Saturday, November 19, 2011

Whatever happened to cocktail hour?

When I was a kid back in the 1950s, parents used to set aside a time at the end of the day, usually about 5 p.m., for what they called "cocktail hour."  It meant the end of the work day, when the men came home from their jobs, exhausted from a day at the factory or the office, and the wives, who had been home all day tending to kids and cleaning and cooking, had a cocktail ready, which they shared with their husbands.  It was the end of the work day for both, a time to relax, with the help of gin or whiskey or whatever.  A short period of down time before supper and the onslaught of kid problems and, once again, reality.

As I imagine it, this must have been a nice time when men and women let down their hair for an hour or so and just remembered who they used to be.  The day's work was done, the evening meal was yet to be served.  Adult time.  A drink or two for both mom and dad at the end of a trying day and before the problems of children and night descended, blotting out the day.
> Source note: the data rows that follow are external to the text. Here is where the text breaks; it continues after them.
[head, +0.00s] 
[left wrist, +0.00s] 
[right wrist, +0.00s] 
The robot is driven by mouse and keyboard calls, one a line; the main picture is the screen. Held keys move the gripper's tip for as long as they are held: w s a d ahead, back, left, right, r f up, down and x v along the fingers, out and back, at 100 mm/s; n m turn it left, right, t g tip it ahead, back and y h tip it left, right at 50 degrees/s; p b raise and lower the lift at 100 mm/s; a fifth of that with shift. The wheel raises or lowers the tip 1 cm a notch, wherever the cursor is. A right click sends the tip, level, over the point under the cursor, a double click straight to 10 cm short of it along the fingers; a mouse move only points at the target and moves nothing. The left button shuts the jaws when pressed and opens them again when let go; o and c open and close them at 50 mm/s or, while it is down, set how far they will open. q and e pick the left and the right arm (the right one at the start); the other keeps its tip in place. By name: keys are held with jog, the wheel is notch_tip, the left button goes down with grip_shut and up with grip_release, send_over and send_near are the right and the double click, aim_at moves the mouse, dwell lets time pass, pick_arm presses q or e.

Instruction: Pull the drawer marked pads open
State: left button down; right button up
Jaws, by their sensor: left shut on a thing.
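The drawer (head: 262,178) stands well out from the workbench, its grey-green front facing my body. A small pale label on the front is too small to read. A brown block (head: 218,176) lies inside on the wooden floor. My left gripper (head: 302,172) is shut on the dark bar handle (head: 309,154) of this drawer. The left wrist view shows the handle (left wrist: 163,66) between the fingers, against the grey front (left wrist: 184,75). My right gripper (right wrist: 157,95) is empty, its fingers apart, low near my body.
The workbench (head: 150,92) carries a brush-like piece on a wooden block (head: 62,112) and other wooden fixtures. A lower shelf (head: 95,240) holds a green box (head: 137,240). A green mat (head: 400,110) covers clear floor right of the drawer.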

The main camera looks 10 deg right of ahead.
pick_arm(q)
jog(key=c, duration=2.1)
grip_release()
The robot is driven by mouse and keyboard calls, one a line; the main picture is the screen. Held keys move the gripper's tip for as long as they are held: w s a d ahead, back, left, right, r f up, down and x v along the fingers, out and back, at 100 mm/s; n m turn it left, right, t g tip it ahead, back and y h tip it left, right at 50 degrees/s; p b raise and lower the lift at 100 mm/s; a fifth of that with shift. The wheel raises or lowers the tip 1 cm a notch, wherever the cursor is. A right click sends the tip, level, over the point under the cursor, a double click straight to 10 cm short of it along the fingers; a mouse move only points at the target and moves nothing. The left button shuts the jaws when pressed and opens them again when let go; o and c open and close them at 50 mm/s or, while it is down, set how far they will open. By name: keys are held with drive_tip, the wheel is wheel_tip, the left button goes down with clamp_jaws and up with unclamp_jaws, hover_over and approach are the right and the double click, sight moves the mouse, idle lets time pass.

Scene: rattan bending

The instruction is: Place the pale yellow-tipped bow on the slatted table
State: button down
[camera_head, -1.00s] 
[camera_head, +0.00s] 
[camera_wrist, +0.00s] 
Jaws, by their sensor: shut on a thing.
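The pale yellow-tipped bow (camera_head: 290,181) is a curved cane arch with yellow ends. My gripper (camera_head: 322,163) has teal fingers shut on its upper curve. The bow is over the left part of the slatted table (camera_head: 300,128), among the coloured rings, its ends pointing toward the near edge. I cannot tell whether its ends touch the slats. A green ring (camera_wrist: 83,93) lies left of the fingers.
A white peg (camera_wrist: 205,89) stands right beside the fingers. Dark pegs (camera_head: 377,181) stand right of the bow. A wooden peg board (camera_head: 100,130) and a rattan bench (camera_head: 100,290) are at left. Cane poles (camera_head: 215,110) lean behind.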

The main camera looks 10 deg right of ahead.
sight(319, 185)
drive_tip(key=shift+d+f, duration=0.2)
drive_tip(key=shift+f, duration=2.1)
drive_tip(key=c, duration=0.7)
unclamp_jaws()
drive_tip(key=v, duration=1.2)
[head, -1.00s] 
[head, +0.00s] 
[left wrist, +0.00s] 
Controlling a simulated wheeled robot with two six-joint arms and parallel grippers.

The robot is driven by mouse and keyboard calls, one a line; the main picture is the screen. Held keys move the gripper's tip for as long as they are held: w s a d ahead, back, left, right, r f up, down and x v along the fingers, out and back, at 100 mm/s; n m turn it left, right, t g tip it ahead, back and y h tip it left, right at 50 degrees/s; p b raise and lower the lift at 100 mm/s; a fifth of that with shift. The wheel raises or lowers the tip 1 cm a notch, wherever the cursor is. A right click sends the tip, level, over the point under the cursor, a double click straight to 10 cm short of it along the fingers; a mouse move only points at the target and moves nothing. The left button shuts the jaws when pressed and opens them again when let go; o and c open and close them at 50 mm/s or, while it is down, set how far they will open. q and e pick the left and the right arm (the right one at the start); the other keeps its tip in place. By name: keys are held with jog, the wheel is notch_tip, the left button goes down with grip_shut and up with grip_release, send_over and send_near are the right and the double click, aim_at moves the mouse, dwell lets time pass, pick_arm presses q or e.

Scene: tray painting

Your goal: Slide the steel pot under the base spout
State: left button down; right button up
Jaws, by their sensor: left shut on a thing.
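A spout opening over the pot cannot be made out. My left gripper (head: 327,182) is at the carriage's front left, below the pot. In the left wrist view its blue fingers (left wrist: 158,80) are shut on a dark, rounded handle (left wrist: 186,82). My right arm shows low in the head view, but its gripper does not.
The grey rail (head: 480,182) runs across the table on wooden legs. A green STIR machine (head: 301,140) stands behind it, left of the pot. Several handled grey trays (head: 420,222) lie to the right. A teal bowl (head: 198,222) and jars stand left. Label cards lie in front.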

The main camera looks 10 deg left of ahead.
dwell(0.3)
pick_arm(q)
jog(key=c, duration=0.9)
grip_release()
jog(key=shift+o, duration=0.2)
But was that how it was?  Did the wives get to share in the cocktails?  I don't know.  Do you?

I think we might want to re-visit and re-imagine that special hour and re-imagine it, so that this time men and women, husbands and wives, husbands and husbands, wives and wives, lovers and lovers, whoever and whovever, all set aside an hour or so at the end of the day to relax.  Just relax.  Enjoy a drink or two that let's you, at least for a short while, remember who you were before all this mayhem set in.

After all, our parents, those who enjoyed or should have enjoyed, the cocktail hour, were once just like us: kids who grew up and wanted nothing more than to love life, to dance and go crazy and forget their jobs, if just for a while.  But then they had kids.

Us.

Aren't we sort of like that again?  Aren't we all stressed by our jobs, if we have one, and looking for relief at the end of the day?  Let's bring back the cocktail hour.

But what is a cocktail?

It's not wine and beer.  Oh please.  Those are for sissies.

A cocktail is a blending of different alcoholic beverages to make something that tastes good and gets you pleasantly high if you have one or two and zonked if you have one too many.

The cocktail hour, to repeat myself, is a time at the end of the day when we mix ourselves strong drinks -- martinis, old-fashioneds, Manhattans on the rocks -- and try to tune out the day and get back into touch with our old selves, the young ones who had so many dreams and so much ambition.  If just for an hour or so.

I think most humans need some down time at the end of a work day, whether at the office or the factory or just at home with unruly kids.  And it's up to each of us to figure out what that down time is.  Maybe some of us just unwind with family, playing with the kids, spending time with a spouse.

But some of us -- most of us? -- need something extra to help us let go of all that work and relapse into our natural/comfortable selves.  Some of us can't just let go of the job and all that it implies without something that helps us relax -- in a hurry.  Life doesn't do it, but a stiff drink will.  Or two.

Cocktail hour used to be a real thing, a real event -- booze at the end of a work day -- but nowadays it may just mean an hour when we loosen the tie, kick off the dress shoes, and zone out in front of the TV.  Still, I'm thinking a generous shot of vodka in a Tom Collins might help the process.

We humans work and work and work and then die.  Isn't that depressing?  Of course it is, but in the meantime we love and lose and grow up and get smart and maybe have children and -- whoa!  It all goes by so fast!  Let's slow it down.

Remember when you first fell in love?  Remember when you got your first job?  Remember when you landed that job you really liked?  Remember when you got the job you did the rest of your life?  Remember when you got married?  Remember how that worked out?  Or not?

Life is at times really hard and really fun, misery and ecstasy, boredom and inspiration.  If we're smart, we take it as it comes and try to make the best of our talents.  But we all get tired by the end of the day and just want to zonk out, not be bothered, not be talked to.  Of course we rally and do what we have to do, but it's not easy.  A drink or two of something strong helps

Cocktail hour is for those who can handle their booze but want a quick fix, however temporary, to alleviate the ills of the day.  It is not for those who really need it, who crave just one more opportunity to drink.  Cocktail hour was and is a civilized way to let responsible adults indulge at the end of a work day.  No drunks allowed.

Let's bring back cocktail hour. We deserve it.

I always liked manhattans and old-fashioneds.  I have friends who swear by martinis.  A Tom Collins, by the way, is not technically a cocktail, as it involves juices mixed with alcohol.  A true cocktail is just booze in all sorts of combinations.

Enjoy!  But be careful.  We're all grown-ups now, right?